>> BEGIN

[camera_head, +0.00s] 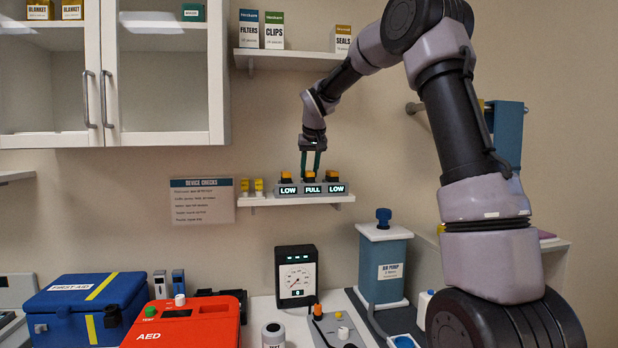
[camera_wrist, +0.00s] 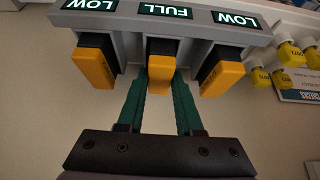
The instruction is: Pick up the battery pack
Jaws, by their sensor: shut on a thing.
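A grey charging dock (camera_head: 298,195) stands on a small wall shelf. It holds three battery packs with yellow-orange tops, and its displays read LOW, FULL and LOW. My gripper (camera_head: 310,170) reaches down from above to the middle battery pack (camera_head: 310,174), the one at FULL. In the wrist view its green fingers (camera_wrist: 160,85) are shut on both sides of the middle pack (camera_wrist: 162,72), which still sits in its slot. The left LOW pack (camera_head: 287,175) and right LOW pack (camera_head: 332,176) stand close beside it. The dock also shows in the wrist view (camera_wrist: 205,30).
Yellow bottles or tags (camera_head: 252,185) stand at the shelf's left end. A shelf with boxes (camera_head: 290,58) is above, and a white cabinet (camera_head: 165,90) is to the left. Below are a red AED (camera_head: 205,325), a gauge (camera_head: 297,277) and a blue-grey pump (camera_head: 384,262).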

>> END

Write out again every line above exactly as given; the pictures do not belong in the copy.

[camera_head, +0.00s] 
[camera_wrist, +0.00s] 
The instruction is: Pick up the battery pack
Jaws, by their sensor: shut on a thing.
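A grey charging dock (camera_head: 298,195) stands on a small wall shelf. It holds three battery packs with yellow-orange tops, and its displays read LOW, FULL and LOW. My gripper (camera_head: 310,170) reaches down from above to the middle battery pack (camera_head: 310,174), the one at FULL. In the wrist view its green fingers (camera_wrist: 160,85) are shut on both sides of the middle pack (camera_wrist: 162,72), which still sits in its slot. The left LOW pack (camera_head: 287,175) and right LOW pack (camera_head: 332,176) stand close beside it. The dock also shows in the wrist view (camera_wrist: 205,30).
Yellow bottles or tags (camera_head: 252,185) stand at the shelf's left end. A shelf with boxes (camera_head: 290,58) is above, and a white cabinet (camera_head: 165,90) is to the left. Below are a red AED (camera_head: 205,325), a gauge (camera_head: 297,277) and a blue-grey pump (camera_head: 384,262).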

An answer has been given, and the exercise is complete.